Nicolas Gauthier. Vous venez de signer la première biographie exhaustive de Jean-Luc Mélenchon, personnage aux multiples facettes. Vous citez Charles Péguy qui affirmait : « À douze ans, tout est plié. » D’où le « traumatisme » de l’homme qui, ancien enfant de colons né au Maroc et, à ce qu’il en dit, fort mal accueilli ensuite par la France du terroir, a désormais tendance à se considérer pour plus maghrébin que les Maghrébins. Comment démêler la part d’enfance et celle du calcul politique ?
Rodolphe Cart. Faisons un rappel : Mélenchon nait à Tanger en 1951. Il passe toute son enfance au Maroc jusqu’en 1962, avant que sa mère ne s’installe en Normandie. La rencontre avec les « locaux » se passe mal et le petit Mélenchon a le mal du pays. Il explique alors que les Normands le traitent de « bougnoule » ou de « bicot ».

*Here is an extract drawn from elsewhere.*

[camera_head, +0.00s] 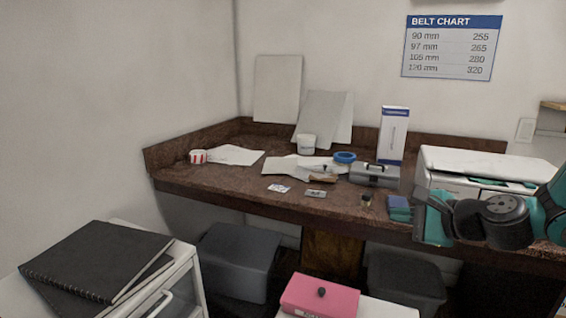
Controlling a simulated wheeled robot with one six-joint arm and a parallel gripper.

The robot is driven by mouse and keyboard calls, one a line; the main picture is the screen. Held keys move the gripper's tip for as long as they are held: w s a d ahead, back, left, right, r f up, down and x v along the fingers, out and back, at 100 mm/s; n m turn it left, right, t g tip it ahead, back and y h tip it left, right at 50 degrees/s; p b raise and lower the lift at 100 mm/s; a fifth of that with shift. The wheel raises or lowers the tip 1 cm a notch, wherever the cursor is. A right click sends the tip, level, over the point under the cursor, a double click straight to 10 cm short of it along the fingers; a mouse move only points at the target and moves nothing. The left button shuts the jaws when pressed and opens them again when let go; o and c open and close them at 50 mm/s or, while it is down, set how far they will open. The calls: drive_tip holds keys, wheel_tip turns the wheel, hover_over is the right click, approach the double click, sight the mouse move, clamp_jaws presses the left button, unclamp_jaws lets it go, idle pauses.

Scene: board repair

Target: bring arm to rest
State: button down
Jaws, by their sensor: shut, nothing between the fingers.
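My arm, dark grey and teal, reaches in from the right edge over the front right of the brown bench (232,190). My gripper (442,206) is at the arm's left end, in front of the white cabinet-like unit. It is shut, and I see nothing held in it. The fingertips are small and partly lost against the teal and dark parts around them. Blue-grey blocks (398,209) sit on the bench just left of the gripper.
A grey toolbox (374,175), blue tape (345,157), white tub (307,145), white-and-blue box (393,135) and papers (230,155) stand on the bench. The white unit (467,160) is behind the arm. A pink box (320,297) and black notebooks (95,260) are in the foreground.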

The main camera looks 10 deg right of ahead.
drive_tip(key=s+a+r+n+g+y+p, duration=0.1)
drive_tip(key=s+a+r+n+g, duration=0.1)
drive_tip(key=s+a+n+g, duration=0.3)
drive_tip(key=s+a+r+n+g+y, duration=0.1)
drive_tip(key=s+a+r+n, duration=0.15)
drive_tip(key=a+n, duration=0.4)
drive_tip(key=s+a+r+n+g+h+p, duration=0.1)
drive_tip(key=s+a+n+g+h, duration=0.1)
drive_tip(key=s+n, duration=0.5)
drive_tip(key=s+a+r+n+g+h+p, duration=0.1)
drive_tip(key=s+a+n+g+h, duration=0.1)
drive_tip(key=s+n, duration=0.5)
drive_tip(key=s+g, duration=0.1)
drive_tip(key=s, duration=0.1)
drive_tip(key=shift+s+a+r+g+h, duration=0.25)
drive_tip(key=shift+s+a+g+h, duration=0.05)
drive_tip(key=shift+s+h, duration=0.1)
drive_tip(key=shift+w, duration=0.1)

On retrouve ce tropisme maghrébin tout au long de sa carrière. Encore le samedi 1er février 2025 à Toulouse, Mélenchon acte que le peuple historique français – même populaire – ne l’intéresse plus. En évoquant son concept de « Nouvelle France », il revient sur son origine maghrébine : « Et dites-vous bien, comme je le dis à chacun des jeunes gens que je croise et dont je sais qu’ils sont nés comme moi au Maghreb ou bien encore ailleurs : cette partie du pays est à nous, c’est notre patrie, c’est notre pays. »

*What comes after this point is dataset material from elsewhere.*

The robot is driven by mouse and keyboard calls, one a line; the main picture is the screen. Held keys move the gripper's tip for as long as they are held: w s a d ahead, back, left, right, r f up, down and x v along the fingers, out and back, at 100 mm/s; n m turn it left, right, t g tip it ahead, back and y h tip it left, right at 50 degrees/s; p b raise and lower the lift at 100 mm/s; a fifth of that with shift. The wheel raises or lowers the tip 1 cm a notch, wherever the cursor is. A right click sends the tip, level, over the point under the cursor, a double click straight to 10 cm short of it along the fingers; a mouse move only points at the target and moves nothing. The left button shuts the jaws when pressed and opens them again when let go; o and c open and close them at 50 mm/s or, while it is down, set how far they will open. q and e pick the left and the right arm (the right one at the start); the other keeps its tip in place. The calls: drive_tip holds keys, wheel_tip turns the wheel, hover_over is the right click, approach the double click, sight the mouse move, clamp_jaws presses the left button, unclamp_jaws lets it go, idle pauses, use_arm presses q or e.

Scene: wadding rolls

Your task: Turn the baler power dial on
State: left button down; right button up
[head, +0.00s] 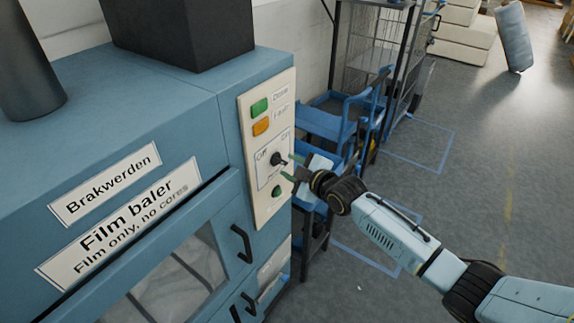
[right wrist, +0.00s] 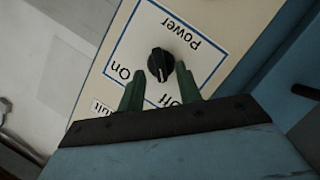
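The black power dial (head: 278,159) sits on the cream control panel (head: 258,205) of the blue film baler, between the labels Off and On. In the right wrist view the dial (right wrist: 160,65) shows a pale pointer line, directed toward the gripper side near the Off label; its exact setting is hard to tell. My right gripper (head: 291,167) is open in front of the panel. Its green fingers (right wrist: 158,88) are spread to either side of the dial, with a gap to it. Whether the fingertips reach past the knob's face is unclear. My left gripper is out of view.
A green lamp (head: 259,107) and an orange lamp (head: 261,127) are above the dial, and a green button (head: 276,191) is below it. Black door handles (head: 241,243) stick out lower down. Blue carts (head: 325,124) stand behind my right gripper.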

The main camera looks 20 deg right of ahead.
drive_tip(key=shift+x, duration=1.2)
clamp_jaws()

Un pur produit de la politique politicienne…
N. G. Ainsi sent-on chez lui un fort désir de revanche sociale. Il est vrai que, même ministre ou sénateur socialiste, il a souvent été toisé de haut par les gens de gauche. D’après vous, cette frustration sociale a-t-elle contribué à former sa conscience politique ?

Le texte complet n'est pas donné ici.